Time to plate! Gather up all your ingredients and get to some artful arranging.  Start with a small bed of greens- I used micro pea shoots for mine.  I realize that those aren't the easiest items to come by, so other greens like arugula or mache work just as well!  Scatter the beet wedges around, followed by the pears.  Thinly slice the blue cheese and place on top of the beets and pears - you can just as easily crumble the blue cheese as well.  Scatter the bacon pieces around the entire dish (bacon bomb!).  Finish with a drizzle of olive oil, a sprinkle of salt, and a grind of black pepper.  If you have whole nutmeg on hand, give a tiny dusting of of it over the dish.  Be careful with nutmeg, as it's a very strong spice you don't want it to take over the whole dish!  Devour and enjoy!

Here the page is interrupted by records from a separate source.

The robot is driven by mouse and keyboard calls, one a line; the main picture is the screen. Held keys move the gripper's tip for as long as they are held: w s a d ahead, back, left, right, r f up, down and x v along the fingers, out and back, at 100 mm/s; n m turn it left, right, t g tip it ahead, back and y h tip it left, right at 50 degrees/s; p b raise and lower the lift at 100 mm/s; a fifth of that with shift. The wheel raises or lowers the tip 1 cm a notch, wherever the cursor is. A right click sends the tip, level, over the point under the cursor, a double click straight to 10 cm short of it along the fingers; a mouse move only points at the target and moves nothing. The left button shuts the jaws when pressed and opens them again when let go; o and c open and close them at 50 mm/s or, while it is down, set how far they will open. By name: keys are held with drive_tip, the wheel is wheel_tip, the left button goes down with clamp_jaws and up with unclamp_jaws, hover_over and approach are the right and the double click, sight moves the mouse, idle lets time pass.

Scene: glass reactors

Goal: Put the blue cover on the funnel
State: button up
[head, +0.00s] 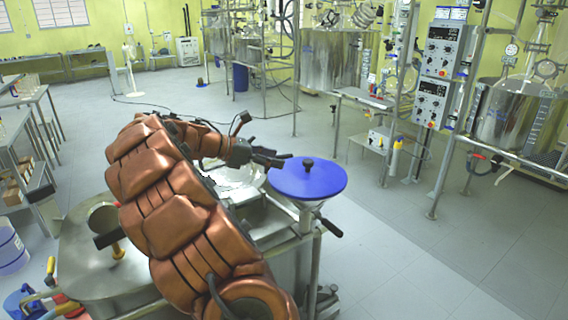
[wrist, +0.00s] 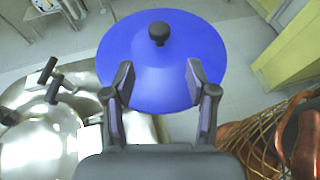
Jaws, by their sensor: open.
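The blue cover (head: 320,187) is a round disc with a black knob on top. It lies about level at the edge of the steel vessel, over a pale funnel (head: 318,207) that shows only in part beneath it. Whether it is fully seated cannot be told. My gripper (head: 276,157) is open and empty, just left of the knob in the head view. In the wrist view my gripper (wrist: 158,85) has its fingers spread across the near part of the cover (wrist: 205,50), with the knob (wrist: 159,32) beyond the fingertips, apart from them.
The shiny steel vessel (head: 85,250) with pipe fittings stands below my arm. A black handle (head: 331,227) juts out near the funnel. Glass reactors in metal frames (head: 432,200) and control boxes stand at the right and back. The floor (head: 400,250) at the right is clear.

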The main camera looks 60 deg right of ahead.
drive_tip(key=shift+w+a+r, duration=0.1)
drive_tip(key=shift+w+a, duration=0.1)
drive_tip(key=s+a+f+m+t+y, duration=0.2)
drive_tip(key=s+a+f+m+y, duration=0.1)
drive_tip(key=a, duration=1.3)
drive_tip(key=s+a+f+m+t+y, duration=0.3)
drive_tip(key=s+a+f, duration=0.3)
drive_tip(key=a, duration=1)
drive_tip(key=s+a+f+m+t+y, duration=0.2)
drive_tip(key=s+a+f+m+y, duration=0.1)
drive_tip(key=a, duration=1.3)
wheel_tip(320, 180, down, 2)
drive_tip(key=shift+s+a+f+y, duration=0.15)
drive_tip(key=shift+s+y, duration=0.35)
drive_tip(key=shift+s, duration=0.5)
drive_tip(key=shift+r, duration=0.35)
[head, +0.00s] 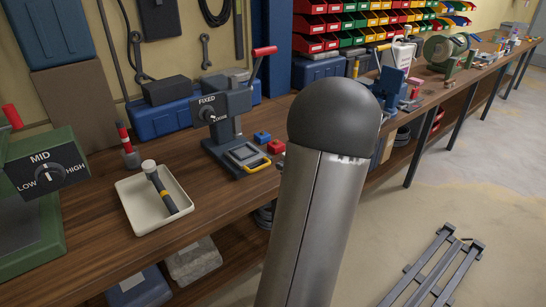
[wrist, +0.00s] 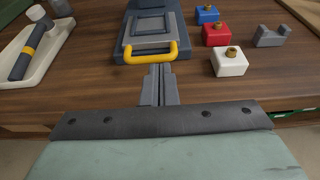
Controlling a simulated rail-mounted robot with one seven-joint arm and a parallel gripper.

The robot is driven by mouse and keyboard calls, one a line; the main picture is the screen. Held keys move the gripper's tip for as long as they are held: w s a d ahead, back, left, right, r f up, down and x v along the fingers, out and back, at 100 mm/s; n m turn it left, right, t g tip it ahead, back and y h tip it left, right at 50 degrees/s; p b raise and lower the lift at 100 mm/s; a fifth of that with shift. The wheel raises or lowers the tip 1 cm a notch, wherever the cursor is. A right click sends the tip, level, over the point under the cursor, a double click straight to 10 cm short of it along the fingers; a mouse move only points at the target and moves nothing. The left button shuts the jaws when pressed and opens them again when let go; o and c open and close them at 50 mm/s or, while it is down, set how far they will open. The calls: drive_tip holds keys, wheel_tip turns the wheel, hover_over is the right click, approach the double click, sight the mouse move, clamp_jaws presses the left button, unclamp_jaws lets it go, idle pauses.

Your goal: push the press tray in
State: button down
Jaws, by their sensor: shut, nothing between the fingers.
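In the wrist view the tray (wrist: 152,30) and yellow handle (wrist: 150,54) are straight ahead. My gripper (wrist: 159,68) is shut and empty, its fingertips right at the near side of the handle. I cannot tell whether they touch it. In the head view my gripper is hidden.
Blue (wrist: 207,14), red (wrist: 215,35) and white (wrist: 229,63) socket boxes and a grey piece (wrist: 271,37) sit right of the tray. A cream tray (head: 130,211) holding a dark yellow-banded tool (head: 161,190) is left. A green machine (head: 35,215) stands at far left.

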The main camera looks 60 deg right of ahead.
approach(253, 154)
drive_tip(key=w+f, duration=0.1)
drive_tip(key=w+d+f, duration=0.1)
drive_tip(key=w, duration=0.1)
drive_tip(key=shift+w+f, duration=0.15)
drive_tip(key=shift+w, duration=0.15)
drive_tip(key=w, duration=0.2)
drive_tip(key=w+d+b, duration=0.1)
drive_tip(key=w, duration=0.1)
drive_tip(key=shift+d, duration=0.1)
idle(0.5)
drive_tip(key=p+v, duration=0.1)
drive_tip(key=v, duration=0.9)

This dish has plenty of flavors coming together as one - the spices from the poached pears pair beautifully with the deep earthiness of the beets, and the greens add a nice hint of freshness to the whole dish.  The bacon and the blue cheese add a strong depth of flavor, as well as good texture to the dish.  The final dusting of nutmeg brings it all together.  The flavors really are great, and a superb expression of autumn! 

Poached Pears
4 pears, Bartlett or Anjou
1 c dry white wine
2 t full-bodied red wine or ruby port
3 c water
1 vanilla bean, split in half
1 cinnamon stick
1 piece of ginger (3/4 in), sliced
1/4 c honey

Place all the ingredients except the pears in a saucepan.  For the vanilla bean, scrape out the seeds and into the liquid.  Stir to combine, and place over medium-high heat. Bring to a boil, then reduce the heat and simmer for about 5 minutes to let the flavors come together.  While the liquid is simmering, cut the pears in half and remove the core with a melon baller. Place the pears in the liquid and allow to simmer for about 20 minutes until fork tender.  Remove from heat and let cool.